Recorded information:
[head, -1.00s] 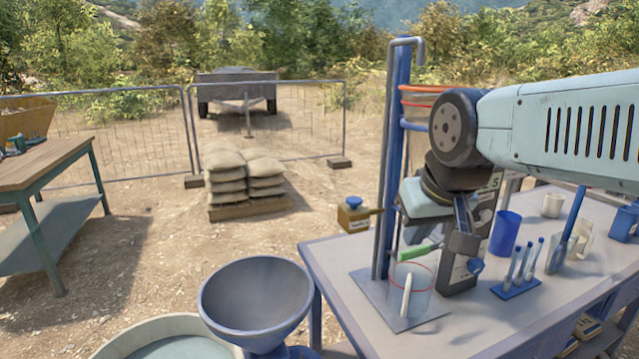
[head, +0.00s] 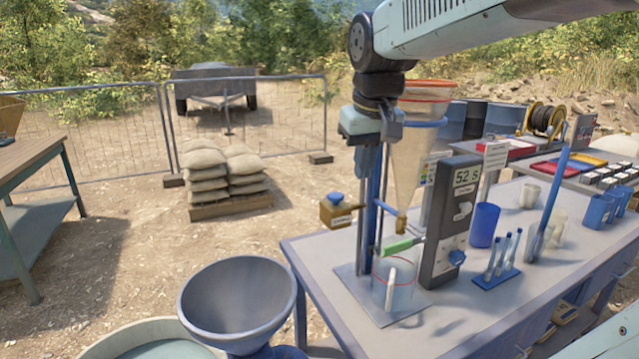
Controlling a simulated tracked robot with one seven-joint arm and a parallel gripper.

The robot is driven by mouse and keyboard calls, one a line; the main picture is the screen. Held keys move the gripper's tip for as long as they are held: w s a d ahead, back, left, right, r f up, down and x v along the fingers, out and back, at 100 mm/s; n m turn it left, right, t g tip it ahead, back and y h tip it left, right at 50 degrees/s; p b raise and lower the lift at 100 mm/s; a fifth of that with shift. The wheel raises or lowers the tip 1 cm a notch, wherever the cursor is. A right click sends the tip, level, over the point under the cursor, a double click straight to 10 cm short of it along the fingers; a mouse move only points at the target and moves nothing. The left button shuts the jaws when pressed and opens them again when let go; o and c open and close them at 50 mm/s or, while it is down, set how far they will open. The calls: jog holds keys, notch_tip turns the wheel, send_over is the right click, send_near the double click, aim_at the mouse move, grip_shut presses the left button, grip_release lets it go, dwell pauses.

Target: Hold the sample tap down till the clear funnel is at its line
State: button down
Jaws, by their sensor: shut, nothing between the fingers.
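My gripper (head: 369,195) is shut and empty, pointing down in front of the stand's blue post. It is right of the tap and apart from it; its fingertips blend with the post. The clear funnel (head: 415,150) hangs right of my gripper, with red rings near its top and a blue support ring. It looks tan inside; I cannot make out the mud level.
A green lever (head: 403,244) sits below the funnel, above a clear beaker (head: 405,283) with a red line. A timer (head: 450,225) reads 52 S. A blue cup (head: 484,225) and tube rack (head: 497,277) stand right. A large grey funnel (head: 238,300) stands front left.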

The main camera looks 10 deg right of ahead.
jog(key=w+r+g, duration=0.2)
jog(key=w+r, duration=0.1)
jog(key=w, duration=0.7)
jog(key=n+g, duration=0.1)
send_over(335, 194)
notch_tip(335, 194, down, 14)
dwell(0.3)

...

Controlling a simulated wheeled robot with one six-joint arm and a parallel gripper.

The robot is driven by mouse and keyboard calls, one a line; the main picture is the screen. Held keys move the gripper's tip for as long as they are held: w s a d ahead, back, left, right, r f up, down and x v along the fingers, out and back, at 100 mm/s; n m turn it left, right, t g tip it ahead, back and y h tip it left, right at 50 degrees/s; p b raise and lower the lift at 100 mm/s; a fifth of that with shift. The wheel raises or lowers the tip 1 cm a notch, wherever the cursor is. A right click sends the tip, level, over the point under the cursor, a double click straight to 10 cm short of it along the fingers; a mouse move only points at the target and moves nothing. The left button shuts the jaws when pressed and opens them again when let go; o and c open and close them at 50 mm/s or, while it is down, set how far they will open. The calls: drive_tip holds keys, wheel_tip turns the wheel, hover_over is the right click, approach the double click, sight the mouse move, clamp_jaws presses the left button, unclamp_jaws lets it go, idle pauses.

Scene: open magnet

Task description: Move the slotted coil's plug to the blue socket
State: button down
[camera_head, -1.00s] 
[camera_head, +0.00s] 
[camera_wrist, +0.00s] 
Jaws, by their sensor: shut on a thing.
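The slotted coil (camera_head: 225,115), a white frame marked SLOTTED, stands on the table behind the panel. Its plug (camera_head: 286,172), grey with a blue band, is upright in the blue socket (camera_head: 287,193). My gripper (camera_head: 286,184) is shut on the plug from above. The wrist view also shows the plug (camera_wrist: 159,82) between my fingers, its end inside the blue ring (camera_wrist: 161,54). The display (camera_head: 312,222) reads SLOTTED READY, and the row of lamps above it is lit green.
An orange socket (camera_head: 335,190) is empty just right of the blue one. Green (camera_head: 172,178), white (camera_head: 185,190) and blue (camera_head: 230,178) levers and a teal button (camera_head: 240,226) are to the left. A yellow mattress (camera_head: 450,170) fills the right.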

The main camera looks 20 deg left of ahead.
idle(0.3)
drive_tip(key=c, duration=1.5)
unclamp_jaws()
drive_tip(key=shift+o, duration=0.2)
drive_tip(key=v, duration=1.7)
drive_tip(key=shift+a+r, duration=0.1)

Problem description:
Filter the records, keeping only lines that contain "parallel", and show those lines.

Output below:
Controlling a simulated tracked robot with one seven-joint arm and a parallel gripper.
Controlling a simulated wheeled robot with one six-joint arm and a parallel gripper.

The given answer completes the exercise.